## Given data:
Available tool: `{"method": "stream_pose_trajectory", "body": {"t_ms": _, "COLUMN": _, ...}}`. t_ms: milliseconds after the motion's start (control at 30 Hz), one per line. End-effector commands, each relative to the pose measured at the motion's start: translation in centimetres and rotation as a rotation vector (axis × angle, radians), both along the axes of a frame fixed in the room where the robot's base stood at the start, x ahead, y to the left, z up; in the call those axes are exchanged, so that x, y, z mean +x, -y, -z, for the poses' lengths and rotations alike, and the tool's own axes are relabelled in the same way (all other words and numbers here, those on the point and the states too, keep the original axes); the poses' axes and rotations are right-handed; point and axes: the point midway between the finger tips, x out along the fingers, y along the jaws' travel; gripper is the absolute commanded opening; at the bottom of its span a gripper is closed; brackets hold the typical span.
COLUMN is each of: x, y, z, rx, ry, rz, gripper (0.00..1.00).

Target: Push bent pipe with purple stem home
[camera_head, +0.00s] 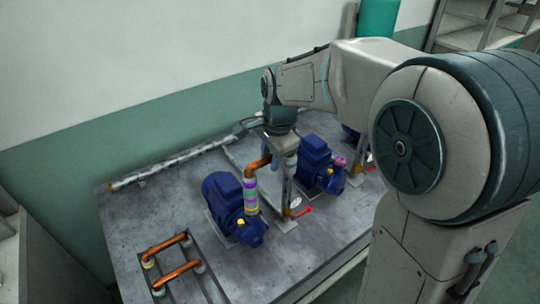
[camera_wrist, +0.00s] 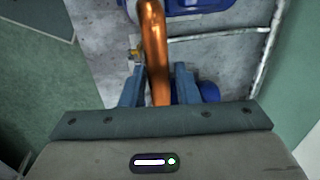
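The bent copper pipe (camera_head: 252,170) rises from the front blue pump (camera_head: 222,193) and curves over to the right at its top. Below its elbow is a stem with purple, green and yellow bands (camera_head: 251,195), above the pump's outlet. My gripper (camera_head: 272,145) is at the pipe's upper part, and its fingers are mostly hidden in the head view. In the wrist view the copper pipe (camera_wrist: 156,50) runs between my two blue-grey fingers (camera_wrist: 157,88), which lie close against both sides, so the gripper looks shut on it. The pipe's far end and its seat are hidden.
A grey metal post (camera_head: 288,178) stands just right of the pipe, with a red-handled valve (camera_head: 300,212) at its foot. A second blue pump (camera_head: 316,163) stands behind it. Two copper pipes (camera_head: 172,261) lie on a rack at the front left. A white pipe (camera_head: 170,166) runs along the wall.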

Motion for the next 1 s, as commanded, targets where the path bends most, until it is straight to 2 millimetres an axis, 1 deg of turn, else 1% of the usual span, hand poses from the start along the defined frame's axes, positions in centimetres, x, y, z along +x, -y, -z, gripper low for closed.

## Problem:
Reproduce exactly the lines from the one with "COLUMN is each" to the bottom of the listing, both ends included, and nothing else. Skip the pictures.

## Solution to this task:
COLUMN is each of: x, y, z, rx, ry, rz, gripper (0.00..1.00).

Target: Push bent pipe with purple stem home
[camera_head, +0.00s] 
[camera_wrist, +0.00s] 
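The bent copper pipe (camera_head: 252,170) rises from the front blue pump (camera_head: 222,193) and curves over to the right at its top. Below its elbow is a stem with purple, green and yellow bands (camera_head: 251,195), above the pump's outlet. My gripper (camera_head: 272,145) is at the pipe's upper part, and its fingers are mostly hidden in the head view. In the wrist view the copper pipe (camera_wrist: 156,50) runs between my two blue-grey fingers (camera_wrist: 157,88), which lie close against both sides, so the gripper looks shut on it. The pipe's far end and its seat are hidden.
A grey metal post (camera_head: 288,178) stands just right of the pipe, with a red-handled valve (camera_head: 300,212) at its foot. A second blue pump (camera_head: 316,163) stands behind it. Two copper pipes (camera_head: 172,261) lie on a rack at the front left. A white pipe (camera_head: 170,166) runs along the wall.

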Motion for the next 1 s, as commanded, targets where the path bends most, until it is straight to 2 millimetres an axis, 1 deg of turn, else 1% of the usual span, hand poses from the start along the defined frame's axes, positions in centimetres, x, y, z along +x, -y, -z, gripper low for closed.

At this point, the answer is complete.